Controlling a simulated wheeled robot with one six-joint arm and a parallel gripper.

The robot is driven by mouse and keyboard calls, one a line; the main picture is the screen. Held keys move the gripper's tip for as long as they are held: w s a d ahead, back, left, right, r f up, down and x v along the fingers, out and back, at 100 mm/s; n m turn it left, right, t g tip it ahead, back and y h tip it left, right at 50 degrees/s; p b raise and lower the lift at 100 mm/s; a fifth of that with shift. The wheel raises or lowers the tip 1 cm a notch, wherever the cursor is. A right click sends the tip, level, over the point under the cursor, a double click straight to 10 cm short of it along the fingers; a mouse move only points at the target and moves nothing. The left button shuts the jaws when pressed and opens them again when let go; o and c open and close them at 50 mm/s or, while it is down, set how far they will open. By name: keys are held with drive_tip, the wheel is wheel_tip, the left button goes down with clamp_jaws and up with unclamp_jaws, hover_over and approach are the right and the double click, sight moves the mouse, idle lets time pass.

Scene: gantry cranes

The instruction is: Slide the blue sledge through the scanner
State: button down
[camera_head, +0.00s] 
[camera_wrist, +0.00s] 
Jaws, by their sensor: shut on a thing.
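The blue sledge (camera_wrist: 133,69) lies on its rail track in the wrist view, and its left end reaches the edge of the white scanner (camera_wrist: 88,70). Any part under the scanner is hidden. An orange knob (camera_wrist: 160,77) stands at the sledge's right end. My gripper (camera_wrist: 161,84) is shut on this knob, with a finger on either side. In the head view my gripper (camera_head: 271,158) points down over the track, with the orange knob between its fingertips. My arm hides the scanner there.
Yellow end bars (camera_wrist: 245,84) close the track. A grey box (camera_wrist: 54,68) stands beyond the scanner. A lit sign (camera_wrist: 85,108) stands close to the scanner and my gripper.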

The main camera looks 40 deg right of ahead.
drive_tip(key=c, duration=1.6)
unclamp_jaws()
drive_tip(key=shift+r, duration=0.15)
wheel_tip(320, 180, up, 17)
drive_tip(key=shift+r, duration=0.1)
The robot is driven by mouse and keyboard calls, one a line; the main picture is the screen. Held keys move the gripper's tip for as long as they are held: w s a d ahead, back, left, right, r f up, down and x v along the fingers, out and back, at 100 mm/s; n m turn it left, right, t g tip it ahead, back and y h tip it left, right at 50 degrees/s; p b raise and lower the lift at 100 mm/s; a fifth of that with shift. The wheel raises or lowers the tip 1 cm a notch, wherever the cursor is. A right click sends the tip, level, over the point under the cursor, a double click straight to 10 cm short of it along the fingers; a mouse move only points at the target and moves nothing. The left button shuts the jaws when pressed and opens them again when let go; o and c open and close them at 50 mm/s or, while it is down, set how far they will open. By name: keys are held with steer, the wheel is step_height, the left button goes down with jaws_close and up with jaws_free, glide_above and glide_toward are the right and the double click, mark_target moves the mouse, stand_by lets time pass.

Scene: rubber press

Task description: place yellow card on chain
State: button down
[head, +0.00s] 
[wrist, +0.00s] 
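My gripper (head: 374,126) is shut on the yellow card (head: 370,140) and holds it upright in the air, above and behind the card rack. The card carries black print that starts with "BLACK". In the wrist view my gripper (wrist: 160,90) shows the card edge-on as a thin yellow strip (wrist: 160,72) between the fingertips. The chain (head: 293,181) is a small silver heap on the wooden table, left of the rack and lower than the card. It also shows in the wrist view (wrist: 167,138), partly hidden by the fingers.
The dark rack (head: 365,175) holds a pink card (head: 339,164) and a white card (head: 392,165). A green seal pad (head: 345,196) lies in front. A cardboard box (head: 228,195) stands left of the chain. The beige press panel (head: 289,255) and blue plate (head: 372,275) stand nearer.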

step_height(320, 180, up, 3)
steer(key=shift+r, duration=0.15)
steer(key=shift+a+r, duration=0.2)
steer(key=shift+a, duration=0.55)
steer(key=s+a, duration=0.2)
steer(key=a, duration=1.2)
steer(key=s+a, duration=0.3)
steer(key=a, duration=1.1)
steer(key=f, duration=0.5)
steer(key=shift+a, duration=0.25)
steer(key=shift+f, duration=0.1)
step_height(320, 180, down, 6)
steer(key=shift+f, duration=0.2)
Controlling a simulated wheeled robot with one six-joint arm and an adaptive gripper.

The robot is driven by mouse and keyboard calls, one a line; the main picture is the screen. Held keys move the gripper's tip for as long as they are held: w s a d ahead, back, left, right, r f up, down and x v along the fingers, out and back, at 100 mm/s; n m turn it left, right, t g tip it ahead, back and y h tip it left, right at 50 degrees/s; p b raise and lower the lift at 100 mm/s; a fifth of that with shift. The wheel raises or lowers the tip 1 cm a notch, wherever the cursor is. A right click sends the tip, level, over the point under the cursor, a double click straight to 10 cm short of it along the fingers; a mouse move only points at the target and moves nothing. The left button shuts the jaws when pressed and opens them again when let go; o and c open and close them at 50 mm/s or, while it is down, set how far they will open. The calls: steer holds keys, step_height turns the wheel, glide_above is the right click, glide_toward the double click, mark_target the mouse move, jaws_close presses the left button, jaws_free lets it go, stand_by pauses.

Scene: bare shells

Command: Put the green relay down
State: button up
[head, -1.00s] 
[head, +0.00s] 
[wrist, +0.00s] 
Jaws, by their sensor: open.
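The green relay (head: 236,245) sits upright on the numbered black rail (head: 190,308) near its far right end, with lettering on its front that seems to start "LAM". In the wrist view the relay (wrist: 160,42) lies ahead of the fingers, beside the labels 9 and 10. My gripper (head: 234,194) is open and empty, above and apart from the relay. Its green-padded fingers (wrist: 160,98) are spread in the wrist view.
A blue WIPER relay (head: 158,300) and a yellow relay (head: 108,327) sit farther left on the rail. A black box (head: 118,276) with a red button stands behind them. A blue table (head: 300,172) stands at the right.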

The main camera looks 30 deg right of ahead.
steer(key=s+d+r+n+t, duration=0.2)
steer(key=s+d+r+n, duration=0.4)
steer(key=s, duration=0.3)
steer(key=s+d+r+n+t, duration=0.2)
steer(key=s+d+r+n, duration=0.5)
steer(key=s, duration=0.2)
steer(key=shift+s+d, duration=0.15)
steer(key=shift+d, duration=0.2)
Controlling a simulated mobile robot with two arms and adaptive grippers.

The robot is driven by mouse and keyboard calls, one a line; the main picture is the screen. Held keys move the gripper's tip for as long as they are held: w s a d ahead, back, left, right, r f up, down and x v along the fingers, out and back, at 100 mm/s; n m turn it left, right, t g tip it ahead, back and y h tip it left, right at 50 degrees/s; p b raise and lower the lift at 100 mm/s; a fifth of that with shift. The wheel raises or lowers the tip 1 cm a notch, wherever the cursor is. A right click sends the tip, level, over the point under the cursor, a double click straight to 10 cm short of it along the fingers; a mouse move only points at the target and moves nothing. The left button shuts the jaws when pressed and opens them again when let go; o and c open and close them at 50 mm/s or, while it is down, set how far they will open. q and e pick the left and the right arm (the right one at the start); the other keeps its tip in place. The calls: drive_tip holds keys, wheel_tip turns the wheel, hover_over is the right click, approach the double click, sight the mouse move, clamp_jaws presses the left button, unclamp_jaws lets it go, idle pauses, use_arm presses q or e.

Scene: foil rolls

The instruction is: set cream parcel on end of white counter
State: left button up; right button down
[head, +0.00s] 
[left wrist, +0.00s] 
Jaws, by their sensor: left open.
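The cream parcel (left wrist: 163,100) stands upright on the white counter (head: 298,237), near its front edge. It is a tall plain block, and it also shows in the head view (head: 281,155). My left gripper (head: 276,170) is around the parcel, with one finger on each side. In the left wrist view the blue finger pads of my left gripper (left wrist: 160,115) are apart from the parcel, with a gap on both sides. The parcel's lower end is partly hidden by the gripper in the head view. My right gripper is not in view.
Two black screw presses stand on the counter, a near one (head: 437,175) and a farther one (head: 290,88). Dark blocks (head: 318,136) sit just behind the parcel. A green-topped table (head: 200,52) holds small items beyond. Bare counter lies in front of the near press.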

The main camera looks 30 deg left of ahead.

━━━━━━━━

The request. Search the entries for "wheeled" and copy out each line that has it.

Output of the task.
Controlling a simulated wheeled robot with one six-joint arm and a parallel gripper.
Controlling a simulated wheeled robot with one six-joint arm and an adaptive gripper.

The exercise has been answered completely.